Exercise directions: Each line of the material must be returned exactly.

Data block:
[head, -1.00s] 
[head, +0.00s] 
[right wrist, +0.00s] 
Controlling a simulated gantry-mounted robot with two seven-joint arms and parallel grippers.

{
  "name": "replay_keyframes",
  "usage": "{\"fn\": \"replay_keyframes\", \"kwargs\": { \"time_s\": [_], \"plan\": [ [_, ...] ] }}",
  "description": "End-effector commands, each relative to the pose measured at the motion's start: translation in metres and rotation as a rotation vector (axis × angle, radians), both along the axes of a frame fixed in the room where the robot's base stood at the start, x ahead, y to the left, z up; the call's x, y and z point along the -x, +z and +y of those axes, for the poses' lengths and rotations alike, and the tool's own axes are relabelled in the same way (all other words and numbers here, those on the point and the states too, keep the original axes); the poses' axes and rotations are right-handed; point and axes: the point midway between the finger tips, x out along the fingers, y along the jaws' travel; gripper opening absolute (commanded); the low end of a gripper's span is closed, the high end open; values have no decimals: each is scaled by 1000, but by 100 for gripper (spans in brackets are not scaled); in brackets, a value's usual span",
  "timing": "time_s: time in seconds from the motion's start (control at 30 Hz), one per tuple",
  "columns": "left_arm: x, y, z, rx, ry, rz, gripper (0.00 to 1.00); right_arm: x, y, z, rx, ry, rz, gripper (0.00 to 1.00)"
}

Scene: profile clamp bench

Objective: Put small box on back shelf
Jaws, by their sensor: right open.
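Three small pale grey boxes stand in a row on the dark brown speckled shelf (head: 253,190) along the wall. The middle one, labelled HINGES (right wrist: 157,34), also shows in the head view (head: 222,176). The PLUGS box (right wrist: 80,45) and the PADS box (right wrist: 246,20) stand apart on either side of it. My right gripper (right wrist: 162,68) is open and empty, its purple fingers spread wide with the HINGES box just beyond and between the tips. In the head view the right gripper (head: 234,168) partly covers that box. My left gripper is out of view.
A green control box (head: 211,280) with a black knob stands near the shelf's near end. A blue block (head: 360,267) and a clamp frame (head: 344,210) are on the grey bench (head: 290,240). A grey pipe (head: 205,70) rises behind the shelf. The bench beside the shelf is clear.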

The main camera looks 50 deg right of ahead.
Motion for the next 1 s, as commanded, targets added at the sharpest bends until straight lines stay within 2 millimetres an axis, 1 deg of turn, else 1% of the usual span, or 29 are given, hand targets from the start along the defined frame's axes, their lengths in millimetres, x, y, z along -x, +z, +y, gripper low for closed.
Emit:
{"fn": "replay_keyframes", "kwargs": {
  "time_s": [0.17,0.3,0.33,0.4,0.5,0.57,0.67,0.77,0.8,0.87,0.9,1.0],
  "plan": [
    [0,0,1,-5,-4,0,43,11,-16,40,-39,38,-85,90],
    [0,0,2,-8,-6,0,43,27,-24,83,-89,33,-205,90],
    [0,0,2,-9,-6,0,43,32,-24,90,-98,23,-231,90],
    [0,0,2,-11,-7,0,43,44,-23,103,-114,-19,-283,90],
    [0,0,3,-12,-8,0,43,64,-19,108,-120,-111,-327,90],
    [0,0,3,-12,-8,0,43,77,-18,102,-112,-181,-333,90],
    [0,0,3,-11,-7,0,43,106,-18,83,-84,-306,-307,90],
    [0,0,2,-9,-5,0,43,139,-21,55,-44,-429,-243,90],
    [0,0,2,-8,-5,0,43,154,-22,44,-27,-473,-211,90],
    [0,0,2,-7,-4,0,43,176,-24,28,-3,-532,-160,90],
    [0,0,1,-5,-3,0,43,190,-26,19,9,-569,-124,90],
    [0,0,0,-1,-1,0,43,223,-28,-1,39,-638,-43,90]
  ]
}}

Response:
[head, -1.00s] 
[head, +0.00s] 
[right wrist, +0.00s] 
Controlling a simulated gantry-mounted robot with two seven-joint arms and parallel grippers.

{
  "name": "replay_keyframes",
  "usage": "{\"fn\": \"replay_keyframes\", \"kwargs\": { \"time_s\": [_], \"plan\": [ [_, ...] ] }}",
  "description": "End-effector commands, each relative to the pose measured at the motion's start: translation in metres and rotation as a rotation vector (axis × angle, radians), both along the axes of a frame fixed in the room where the robot's base stood at the start, x ahead, y to the left, z up; the call's x, y and z point along the -x, +z and +y of those axes, for the poses' lengths and rotations alike, and the tool's own axes are relabelled in the same way (all other words and numbers here, those on the point and the states too, keep the original axes); the poses' axes and rotations are right-handed; point and axes: the point midway between the finger tips, x out along the fingers, y along the jaws' travel; gripper opening absolute (commanded); the low end of a gripper's span is closed, the high end open; values have no decimals: each is scaled by 1000, but by 100 for gripper (spans in brackets are not scaled); in brackets, a value's usual span",
  "timing": "time_s: time in seconds from the motion's start (control at 30 Hz), one per tuple",
  "columns": "left_arm: x, y, z, rx, ry, rz, gripper (0.00 to 1.00); right_arm: x, y, z, rx, ry, rz, gripper (0.00 to 1.00)"
}

Scene: profile clamp bench

Objective: Put small box on back shelf
Jaws, by their sensor: right open.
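Three small pale grey boxes stand in a row on the dark brown speckled shelf (head: 253,190) along the wall. The middle one, labelled HINGES (right wrist: 157,34), also shows in the head view (head: 222,176). The PLUGS box (right wrist: 80,45) and the PADS box (right wrist: 246,20) stand apart on either side of it. My right gripper (right wrist: 162,68) is open and empty, its purple fingers spread wide with the HINGES box just beyond and between the tips. In the head view the right gripper (head: 234,168) partly covers that box. My left gripper is out of view.
A green control box (head: 211,280) with a black knob stands near the shelf's near end. A blue block (head: 360,267) and a clamp frame (head: 344,210) are on the grey bench (head: 290,240). A grey pipe (head: 205,70) rises behind the shelf. The bench beside the shelf is clear.

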The main camera looks 50 deg right of ahead.
Motion for the next 1 s, as commanded, targets added at the sharpest bends until straight lines stay within 2 millimetres an axis, 1 deg of turn, else 1% of the usual span, or 29 are given, hand targets from the start along the defined frame's axes, their lengths in millimetres, x, y, z along -x, +z, +y, gripper low for closed.
Emit:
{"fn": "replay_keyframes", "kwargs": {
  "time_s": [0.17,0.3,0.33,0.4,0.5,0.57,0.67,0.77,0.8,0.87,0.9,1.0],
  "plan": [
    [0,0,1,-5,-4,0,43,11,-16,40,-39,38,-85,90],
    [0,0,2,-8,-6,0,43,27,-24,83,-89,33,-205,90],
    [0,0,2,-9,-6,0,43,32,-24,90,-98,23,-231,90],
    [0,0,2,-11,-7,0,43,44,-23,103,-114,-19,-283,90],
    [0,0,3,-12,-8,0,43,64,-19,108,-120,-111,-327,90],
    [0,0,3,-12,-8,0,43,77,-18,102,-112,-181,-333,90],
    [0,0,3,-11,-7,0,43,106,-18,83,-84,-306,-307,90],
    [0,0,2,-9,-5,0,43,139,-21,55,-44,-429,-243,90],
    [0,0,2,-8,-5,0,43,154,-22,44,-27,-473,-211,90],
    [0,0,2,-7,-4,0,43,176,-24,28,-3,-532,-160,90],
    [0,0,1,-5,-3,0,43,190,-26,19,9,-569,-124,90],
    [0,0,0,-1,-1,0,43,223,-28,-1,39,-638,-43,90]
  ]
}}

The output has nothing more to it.